Re: noveau vs arm dma ops

Daniel Vetter <daniel@xxxxxxxx> · Thu, 26 Apr 2018 11:17:46 +0200



On Thu, Apr 26, 2018 at 1:26 AM, Russell King - ARM Linux
<linux@xxxxxxxxxxxxxxx> wrote:
> On Wed, Apr 25, 2018 at 11:35:13PM +0200, Daniel Vetter wrote:
>> On arm that doesn't work. The iommu api seems like a good fit, except
>> the dma-api tends to get in the way a bit (drm/msm apparently has
>> similar problems like tegra), and if you need contiguous memory
>> dma_alloc_coherent is the only way to get at contiguous memory. There
>> was a huge discussion years ago about that, and direct cma access was
>> shot down because it would have exposed too much of the caching
>> attribute mangling required (most arm platforms need wc-pages to not
>> be in the kernel's linear map apparently).
>
> I think you completely misunderstand ARM from what you've written above,
> and this worries me greatly about giving DRM the level of control that
> is being asked for.
>
> Modern ARMs have a PIPT cache or a non-aliasing VIPT cache, and cache
> attributes are stored in the page tables.  These caches are inherently
> non-aliasing when there are multiple mappings (which is a great step
> forward compared to the previous aliasing caches.)
>
> As the cache attributes are stored in the page tables, this in theory
> allows different virtual mappings of the same physical memory to have
> different cache attributes.  However, there's a problem, and that's
> called speculative prefetching.
>
> Let's say you have one mapping which is cacheable, and another that is
> marked as write combining.  If a cache line is speculatively prefetched
> through the cacheable mapping of this memory, and then you read the
> same physical location through the write combining mapping, it is
> possible that you could read cached data.
>
> So, it is generally accepted that all mappings of any particular
> physical bit of memory should have the same cache attributes to avoid
> unpredictable behaviour.
>
> This presents a problem with what is generally called "lowmem" where
> the memory is mapped in kernel virtual space with cacheable
> attributes.  It can also happen with highmem if the memory is
> kmapped.
>
> This is why, on ARM, you can't use something like get_free_pages() to
> grab some pages from the system, pass it to the GPU, map it into
> userspace as write-combining, etc.  It _might_ work for some CPUs,
> but ARM CPUs vary in how much prefetching they do, and what may work
> for one particular CPU is in no way guaranteed to work for another
> ARM CPU.
>
> The official line from architecture folk is to assume that the caches
> infinitely speculate, are of infinite size, and can writeback *dirty*
> data at any moment.
>
> The way to stop things like speculative prefetches to particular
> physical memory is to, quite "simply", not have any cacheable
> mappings of that physical memory anywhere in the system.
>
> Now, cache flushes on ARM tend to be fairly expensive for GPU buffers.
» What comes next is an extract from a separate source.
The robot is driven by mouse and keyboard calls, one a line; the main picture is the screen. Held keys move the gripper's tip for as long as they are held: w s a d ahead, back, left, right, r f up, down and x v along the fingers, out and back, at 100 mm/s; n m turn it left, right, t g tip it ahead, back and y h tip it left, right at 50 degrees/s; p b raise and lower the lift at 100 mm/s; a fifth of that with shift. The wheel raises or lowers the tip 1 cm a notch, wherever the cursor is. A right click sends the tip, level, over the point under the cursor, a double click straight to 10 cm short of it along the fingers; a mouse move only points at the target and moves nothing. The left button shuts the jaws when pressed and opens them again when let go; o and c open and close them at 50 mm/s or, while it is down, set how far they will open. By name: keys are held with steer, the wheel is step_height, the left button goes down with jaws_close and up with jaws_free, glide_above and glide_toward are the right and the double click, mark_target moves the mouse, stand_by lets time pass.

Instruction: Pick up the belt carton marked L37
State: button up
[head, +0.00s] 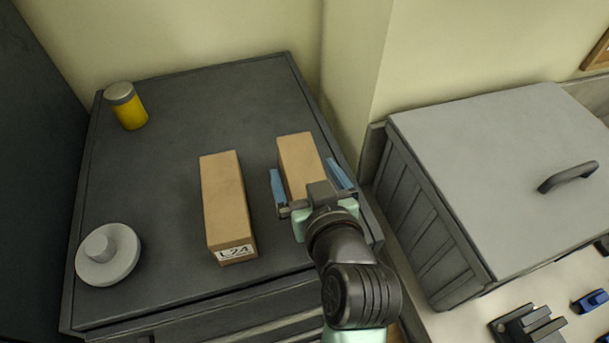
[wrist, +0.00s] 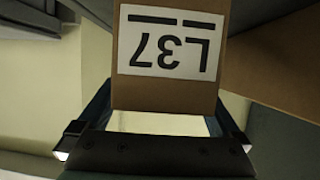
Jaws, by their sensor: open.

> If you have, say, an 8MB buffer (for a 1080p frame) and you need to
> do a cache operation on that buffer, you'll be iterating over it
> 32 or maybe 64 bytes at a time "just in case" there's a cache line
> present.  Referring to my previous email, where I detailed the
> potential need for _two_ flushes, one before the GPU operation and
> one after, and this becomes _really_ expensive.  At that point, you're
> probably way better off using write-combine memory where you don't
> need to spend CPU cycles performing cache flushing - potentially
> across all CPUs in the system if cache operations aren't broadcasted.
>
> This isn't a simple matter of "just provide some APIs for cache
> operations" - there's much more that needs to be understood by
> all parties here, especially when we have GPU drivers that can be
> used with quite different CPUs.
>
> It may well be that for some combinations of CPUs and workloads, it's
> better to use write-combine memory without cache flushing, but for
> other CPUs that tradeoff (for the same workload) could well be
> different.
>
> Older ARMs get more interesting, because they have aliasing caches.
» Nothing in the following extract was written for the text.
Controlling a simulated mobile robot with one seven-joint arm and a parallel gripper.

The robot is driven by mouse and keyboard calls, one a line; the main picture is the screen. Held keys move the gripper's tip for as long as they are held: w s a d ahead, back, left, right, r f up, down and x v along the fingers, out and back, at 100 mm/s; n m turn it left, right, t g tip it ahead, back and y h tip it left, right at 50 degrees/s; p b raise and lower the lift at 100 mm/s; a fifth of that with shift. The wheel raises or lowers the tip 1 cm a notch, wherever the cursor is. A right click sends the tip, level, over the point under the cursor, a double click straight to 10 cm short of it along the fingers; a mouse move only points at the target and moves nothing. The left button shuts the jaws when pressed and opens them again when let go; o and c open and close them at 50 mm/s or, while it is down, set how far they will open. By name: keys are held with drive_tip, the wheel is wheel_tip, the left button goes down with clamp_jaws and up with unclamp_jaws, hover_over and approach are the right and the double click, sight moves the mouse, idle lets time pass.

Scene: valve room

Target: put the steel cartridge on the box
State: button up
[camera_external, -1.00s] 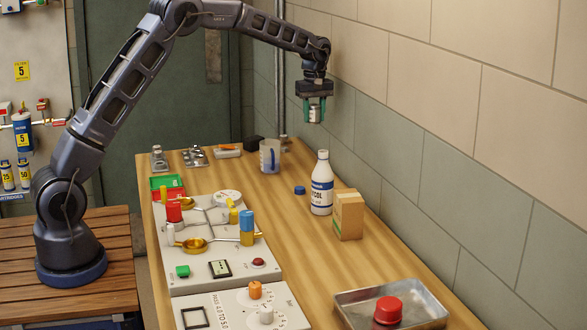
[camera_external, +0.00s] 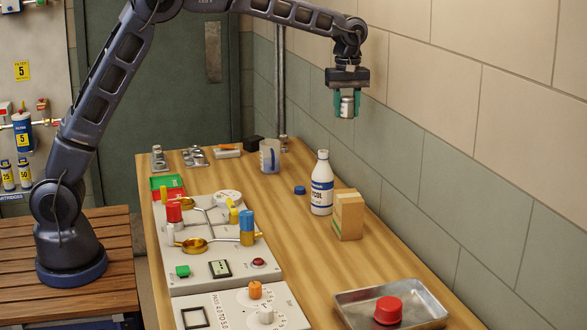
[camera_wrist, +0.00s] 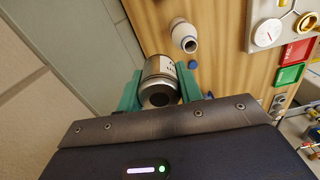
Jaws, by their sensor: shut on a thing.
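My gripper (camera_external: 347,104) is shut on a small steel cartridge (camera_external: 347,107), a silver cylinder with a light label, held high above the bench near the wall. In the wrist view the steel cartridge (camera_wrist: 160,78) sits between the green fingers of my gripper (camera_wrist: 160,92), its dark hollow end toward the camera. The box (camera_external: 348,215), a brown cardboard carton, stands upright on the bench, below the gripper in the external view. I cannot make out the box in the wrist view.
A white bottle with a blue label (camera_external: 321,184) stands just left of the box, with a blue cap (camera_external: 300,190) beside it. A metal tray (camera_external: 432,302) with a red knob-like piece (camera_external: 388,310) is at the front right. Valve panels (camera_external: 215,284) fill the left side. Bare wood lies between.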

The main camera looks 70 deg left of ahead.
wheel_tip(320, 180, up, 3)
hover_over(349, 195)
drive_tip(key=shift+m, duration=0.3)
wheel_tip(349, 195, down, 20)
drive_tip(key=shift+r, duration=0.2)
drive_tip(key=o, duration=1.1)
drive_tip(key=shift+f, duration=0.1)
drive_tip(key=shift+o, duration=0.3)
> That means the CPU cache aliases across different virtual space
> mappings in some way, which complicates (a) the mapping of memory
> and (b) handling the cache operations on it.
>
> It's too late for me to go into that tonight, and I probably won't
> be reading mail for the next week and a half, sorry.

I didn't know all the details well enough (and neither had the time to
write a few paragraphs like you did), but the above is what I had in
mind and meant. Sorry if my sloppy reply sounded like I'm mixing stuff
up.
-Daniel
-- 
Daniel Vetter
Software Engineer, Intel Corporation
+41 (0) 79 365 57 48 - http://blog.ffwll.ch